[Direction] Restate the data word for word and leave the images out.

—————

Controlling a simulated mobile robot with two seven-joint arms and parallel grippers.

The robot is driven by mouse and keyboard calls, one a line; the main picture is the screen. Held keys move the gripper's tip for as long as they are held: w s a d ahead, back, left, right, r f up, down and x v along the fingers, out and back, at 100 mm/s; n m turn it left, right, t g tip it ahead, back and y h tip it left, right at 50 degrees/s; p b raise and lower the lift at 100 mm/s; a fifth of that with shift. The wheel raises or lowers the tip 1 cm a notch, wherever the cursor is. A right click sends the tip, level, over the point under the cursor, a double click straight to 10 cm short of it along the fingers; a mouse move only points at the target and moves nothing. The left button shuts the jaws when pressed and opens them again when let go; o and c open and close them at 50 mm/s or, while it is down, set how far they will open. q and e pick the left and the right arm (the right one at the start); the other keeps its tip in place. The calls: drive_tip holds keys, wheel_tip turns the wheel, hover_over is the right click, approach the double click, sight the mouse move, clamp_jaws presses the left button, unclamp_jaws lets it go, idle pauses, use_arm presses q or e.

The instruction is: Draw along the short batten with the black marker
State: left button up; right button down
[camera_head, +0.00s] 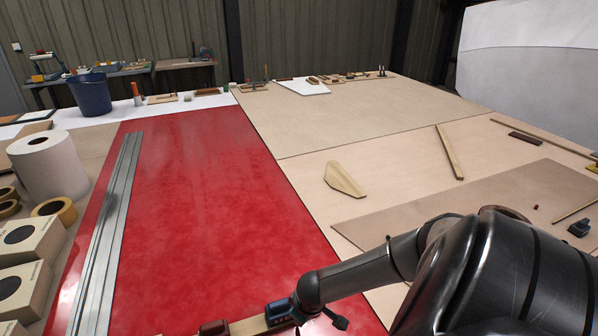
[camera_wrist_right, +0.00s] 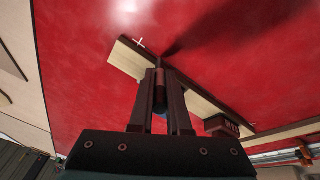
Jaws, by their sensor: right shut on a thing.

—————

[Exercise answer]
Controlling a simulated mobile robot with two seven-joint arms and parallel grippers.

The robot is driven by mouse and keyboard calls, one a line; the main picture is the screen. Held keys move the gripper's tip for as long as they are held: w s a d ahead, back, left, right, r f up, down and x v along the fingers, out and back, at 100 mm/s; n m turn it left, right, t g tip it ahead, back and y h tip it left, right at 50 degrees/s; p b raise and lower the lift at 100 mm/s; a fifth of that with shift. The wheel raises or lowers the tip 1 cm a notch, wherever the cursor is. A right click sends the tip, level, over the point under the cursor, a double click straight to 10 cm short of it along the fingers; a mouse move only points at the target and moves nothing. The left button shuts the jaws when pressed and opens them again when let go; o and c open and close them at 50 mm/s or, while it is down, set how far they will open. q and e pick the left and the right arm (the right one at the start); the other keeps its tip in place. The calls: drive_tip holds keys, wheel_tip turns the wheel, hover_over is the right click, approach the double click, sight the mouse move, clamp_jaws presses the left button, unclamp_jaws lets it go, idle pauses, use_arm presses q or e.

The instruction is: Draw along the short batten with the black marker
State: left button up; right button down
[camera_head, +0.00s] 
[camera_wrist_right, +0.00s] 
Jaws, by their sensor: right shut on a thing.

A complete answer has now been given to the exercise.